-- begin INFORMATION PROVIDED --
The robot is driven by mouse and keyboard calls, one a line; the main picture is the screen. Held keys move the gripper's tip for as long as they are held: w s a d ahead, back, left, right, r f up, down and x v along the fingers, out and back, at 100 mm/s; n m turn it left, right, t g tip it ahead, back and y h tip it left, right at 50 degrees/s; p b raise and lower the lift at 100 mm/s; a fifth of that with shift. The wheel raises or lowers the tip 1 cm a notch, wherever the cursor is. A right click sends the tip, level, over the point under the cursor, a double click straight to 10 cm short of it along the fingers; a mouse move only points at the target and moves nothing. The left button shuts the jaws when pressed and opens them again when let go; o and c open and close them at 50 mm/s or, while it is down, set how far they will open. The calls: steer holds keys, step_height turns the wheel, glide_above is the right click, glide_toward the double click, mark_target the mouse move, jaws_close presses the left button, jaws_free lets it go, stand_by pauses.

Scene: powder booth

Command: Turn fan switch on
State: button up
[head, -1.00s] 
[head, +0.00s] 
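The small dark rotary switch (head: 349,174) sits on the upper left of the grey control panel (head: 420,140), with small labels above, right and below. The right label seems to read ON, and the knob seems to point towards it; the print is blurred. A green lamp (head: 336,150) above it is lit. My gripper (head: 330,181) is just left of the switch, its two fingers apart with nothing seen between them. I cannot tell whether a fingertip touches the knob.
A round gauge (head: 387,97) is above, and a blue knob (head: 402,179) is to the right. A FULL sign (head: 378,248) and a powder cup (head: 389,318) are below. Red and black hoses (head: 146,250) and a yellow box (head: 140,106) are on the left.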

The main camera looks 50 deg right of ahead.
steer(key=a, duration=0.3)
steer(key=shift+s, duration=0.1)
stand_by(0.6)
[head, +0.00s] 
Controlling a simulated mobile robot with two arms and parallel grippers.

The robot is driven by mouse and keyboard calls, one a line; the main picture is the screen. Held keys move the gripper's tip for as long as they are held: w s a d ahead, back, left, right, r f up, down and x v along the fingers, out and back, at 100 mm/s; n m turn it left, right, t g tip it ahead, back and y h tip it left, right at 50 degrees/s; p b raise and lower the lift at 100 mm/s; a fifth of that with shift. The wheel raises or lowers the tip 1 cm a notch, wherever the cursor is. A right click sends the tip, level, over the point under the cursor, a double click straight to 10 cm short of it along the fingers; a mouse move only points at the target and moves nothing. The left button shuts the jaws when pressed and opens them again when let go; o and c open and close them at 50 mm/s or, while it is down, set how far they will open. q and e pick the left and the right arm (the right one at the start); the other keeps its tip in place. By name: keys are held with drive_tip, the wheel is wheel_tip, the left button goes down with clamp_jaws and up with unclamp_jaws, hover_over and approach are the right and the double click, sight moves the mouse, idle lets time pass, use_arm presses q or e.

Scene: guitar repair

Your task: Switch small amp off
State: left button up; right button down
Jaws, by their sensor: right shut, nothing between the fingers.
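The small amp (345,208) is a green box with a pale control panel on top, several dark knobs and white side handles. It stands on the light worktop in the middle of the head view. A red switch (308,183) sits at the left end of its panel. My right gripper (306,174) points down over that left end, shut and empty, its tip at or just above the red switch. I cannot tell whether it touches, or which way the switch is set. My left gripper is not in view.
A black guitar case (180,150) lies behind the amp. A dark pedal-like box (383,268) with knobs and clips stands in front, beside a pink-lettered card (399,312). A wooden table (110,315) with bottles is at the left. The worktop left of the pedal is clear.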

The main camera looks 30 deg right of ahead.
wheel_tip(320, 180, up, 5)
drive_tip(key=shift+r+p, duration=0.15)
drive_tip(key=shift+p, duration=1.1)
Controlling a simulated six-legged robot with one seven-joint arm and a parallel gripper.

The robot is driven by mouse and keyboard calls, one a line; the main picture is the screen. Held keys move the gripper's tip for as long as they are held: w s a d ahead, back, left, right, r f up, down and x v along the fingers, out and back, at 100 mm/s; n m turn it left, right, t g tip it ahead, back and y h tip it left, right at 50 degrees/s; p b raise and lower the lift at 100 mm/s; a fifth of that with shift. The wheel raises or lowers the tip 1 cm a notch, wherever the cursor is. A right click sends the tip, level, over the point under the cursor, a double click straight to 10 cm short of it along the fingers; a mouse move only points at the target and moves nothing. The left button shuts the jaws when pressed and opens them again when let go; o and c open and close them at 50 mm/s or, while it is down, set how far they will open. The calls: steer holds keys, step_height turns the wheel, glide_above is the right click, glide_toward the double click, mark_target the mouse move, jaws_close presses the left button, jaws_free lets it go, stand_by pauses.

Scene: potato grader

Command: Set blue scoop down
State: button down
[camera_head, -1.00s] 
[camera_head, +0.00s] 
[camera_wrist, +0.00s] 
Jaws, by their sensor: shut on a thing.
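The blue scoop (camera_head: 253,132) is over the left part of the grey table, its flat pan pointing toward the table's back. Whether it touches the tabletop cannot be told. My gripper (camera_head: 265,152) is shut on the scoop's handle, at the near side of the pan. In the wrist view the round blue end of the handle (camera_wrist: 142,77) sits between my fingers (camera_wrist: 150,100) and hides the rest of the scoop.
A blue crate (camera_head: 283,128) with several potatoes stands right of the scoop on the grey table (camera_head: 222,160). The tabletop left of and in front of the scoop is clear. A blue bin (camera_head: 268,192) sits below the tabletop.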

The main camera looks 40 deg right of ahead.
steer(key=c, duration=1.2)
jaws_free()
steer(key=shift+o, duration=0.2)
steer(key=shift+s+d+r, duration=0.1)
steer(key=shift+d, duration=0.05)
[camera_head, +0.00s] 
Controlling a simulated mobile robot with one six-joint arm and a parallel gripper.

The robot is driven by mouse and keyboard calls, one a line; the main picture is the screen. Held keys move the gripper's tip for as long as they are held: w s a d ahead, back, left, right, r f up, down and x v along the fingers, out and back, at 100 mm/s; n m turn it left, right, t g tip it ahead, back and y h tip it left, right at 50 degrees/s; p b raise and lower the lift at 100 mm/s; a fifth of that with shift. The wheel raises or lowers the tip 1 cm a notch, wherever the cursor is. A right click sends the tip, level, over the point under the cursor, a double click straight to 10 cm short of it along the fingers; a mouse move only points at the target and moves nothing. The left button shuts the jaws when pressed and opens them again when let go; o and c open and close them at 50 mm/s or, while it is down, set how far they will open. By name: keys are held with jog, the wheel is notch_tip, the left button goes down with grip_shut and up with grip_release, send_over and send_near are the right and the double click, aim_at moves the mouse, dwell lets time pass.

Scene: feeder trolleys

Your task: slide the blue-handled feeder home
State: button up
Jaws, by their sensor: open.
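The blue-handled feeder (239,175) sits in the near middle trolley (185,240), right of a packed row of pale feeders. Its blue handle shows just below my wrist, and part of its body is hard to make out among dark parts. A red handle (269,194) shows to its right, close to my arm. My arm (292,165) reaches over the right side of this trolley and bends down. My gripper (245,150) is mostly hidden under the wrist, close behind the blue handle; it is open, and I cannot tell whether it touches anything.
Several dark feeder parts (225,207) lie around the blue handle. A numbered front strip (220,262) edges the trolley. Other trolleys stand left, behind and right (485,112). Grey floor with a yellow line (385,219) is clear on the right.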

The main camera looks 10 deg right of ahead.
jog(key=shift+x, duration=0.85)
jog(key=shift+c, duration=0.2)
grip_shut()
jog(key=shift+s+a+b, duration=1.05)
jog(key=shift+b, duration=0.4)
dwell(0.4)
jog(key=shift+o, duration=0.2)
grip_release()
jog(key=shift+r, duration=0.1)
-- end INFORMATION PROVIDED --
Check each line above for the word "Scene", and copy the lines where it appears.

■ THE OUTPUT:
Scene: powder booth
Scene: guitar repair
Scene: potato grader
Scene: feeder trolleys

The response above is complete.